Getting Started
Introduction
This library was created to address a common problem encountered when performing cryptographic operations in our projects. It simplifies and streamlines the process, making it easier to implement secure and efficient cryptographic solutions. Additionally, it helps avoid common mistakes, such as the reuse of initialization vectors, reuse of encryption keys, or simple the use of keys that are not cryptographically secure.
Our library employs modern cryptographic standards to provide robust security and protect your data against advanced threats. We utilize a suite of trusted algorithms and practices recognized in the cryptographic community:
- Argon2: A cutting-edge key derivation function designed to resist GPU and ASIC attacks, making it highly effective against brute-force attempts. It offers configurable memory and time costs to balance performance and security.
- SHA3: The latest member of the Secure Hash Algorithm family, SHA3 provides enhanced security over its predecessors (SHA-1 and SHA-2) and is resilient against known cryptographic attacks.
- AES-256-GCM: Advanced Encryption Standard with a 256-bit key in Galois/Counter Mode ensures both data confidentiality and integrity.

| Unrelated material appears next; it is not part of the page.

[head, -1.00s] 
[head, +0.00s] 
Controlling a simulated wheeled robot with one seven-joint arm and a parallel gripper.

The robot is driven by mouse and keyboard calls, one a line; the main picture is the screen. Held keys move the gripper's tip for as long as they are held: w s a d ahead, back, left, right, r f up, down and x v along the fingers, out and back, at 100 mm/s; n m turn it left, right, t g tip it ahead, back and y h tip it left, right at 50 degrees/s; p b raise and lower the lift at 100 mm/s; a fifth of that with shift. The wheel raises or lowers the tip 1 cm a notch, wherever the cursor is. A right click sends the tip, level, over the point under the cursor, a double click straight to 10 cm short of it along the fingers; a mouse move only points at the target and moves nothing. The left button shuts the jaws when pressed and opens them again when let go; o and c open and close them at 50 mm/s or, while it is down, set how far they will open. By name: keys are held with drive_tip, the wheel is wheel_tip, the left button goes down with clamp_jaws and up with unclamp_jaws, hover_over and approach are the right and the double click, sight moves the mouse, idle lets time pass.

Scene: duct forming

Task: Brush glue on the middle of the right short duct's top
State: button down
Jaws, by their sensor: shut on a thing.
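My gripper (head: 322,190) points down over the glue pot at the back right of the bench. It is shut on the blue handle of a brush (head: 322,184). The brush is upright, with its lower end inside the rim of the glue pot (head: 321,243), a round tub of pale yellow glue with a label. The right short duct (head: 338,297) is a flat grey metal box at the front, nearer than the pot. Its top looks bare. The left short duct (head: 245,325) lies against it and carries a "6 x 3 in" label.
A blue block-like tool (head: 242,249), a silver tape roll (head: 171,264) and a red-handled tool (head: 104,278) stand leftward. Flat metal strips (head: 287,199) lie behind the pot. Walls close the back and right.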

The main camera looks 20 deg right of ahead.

AES-256-GCM is widely used and trusted for its high level of security and performance.
- SHAKE256: A versatile extendable-output function (XOF) from the SHA-3 family, SHAKE256 allows for variable-length output, making it suitable for a variety of cryptographic applications like key generation and hashing.
- HKDF-SHA3-256: A HMAC-based Key Derivation Function using SHA3-256 as the underlying hash function. HKDF-SHA3-256 ensures secure and reliable derivation of cryptographic keys from a master secret.
- HMAC-SHA3-256: A mechanism for message authentication using SHA3-256. HMAC-SHA3-256 provides data integrity and authenticity by allowing verification that a message has not been altered.
- Constant-Time Secret Comparisons: To protect against timing attacks, our library implements constant-time algorithms for comparing secrets. This means the time taken to perform the comparison does not depend on the data being compared, preventing attackers from inferring information based on execution time.
Installation
This package are available on the npm registry.
- Yarn
- NPM
yarn add nestjs-cryptography
npm install nestjs-cryptography
Usage on Services
To access cryptography methods from our CryptographyService
, you could inject it using standard constructor injection
import { Injectable } from '@nestjs/common';
import { CryptographyService } from 'nestjs-cryptography';
@Injectable()
export class SomeService {
constructor(
// Inject using constructor injection
private readonly cryptographyService: CryptographyService
) {}
async someMethod(): Promise<string> {
// Access service methods
return this.cryptographyService.genUUID();
}
}
Configuration
Once the installation is complete, the CryptographyModule
can be configured as any other
Nest package with forRoot
or forRootAsync
methods.
You could see the complete available settings here
import {
CryptographyModule,
CryptographyOptionsInterface,
} from 'nestjs-cryptography';
@Module({
imports: [
CryptographyModule.forRoot<CryptographyOptionsInterface>({
// The rest of the configuration
encryption: {
symmetric: {
masterKey: '5f7f...46bf'
}
}
}),
],
})
export class AppModule {}
Like other factory providers, our factory function can be async and can inject dependencies through inject.
For example, you mat want to get the configuration using the ConfigurationModule
,
so to do this you would use the forRootAsync
method ⬇️⬇️⬇️.
import {
CryptographyModule,
CryptographyOptionsInterface,
} from 'nestjs-cryptography';
@Module({
imports: [
CryptographyModule.forRootAsync<CryptographyOptionsInterface>({
imports: [ConfigModule],
useFactory: async (configService: ConfigService) => ({
// The rest of the configuration
encryption: {
symmetric: {
masterKey: configService.get<string>('CRYPTOGRAPHY.MASTER_KEY')
}
}
}),
inject: [ConfigService],
}),
],
})
export class AppModule {}
The forRoot()
and forRootAsync
method takes an options object as an argument.
These options are passed through to the underlying cryptographic operations of the instance module.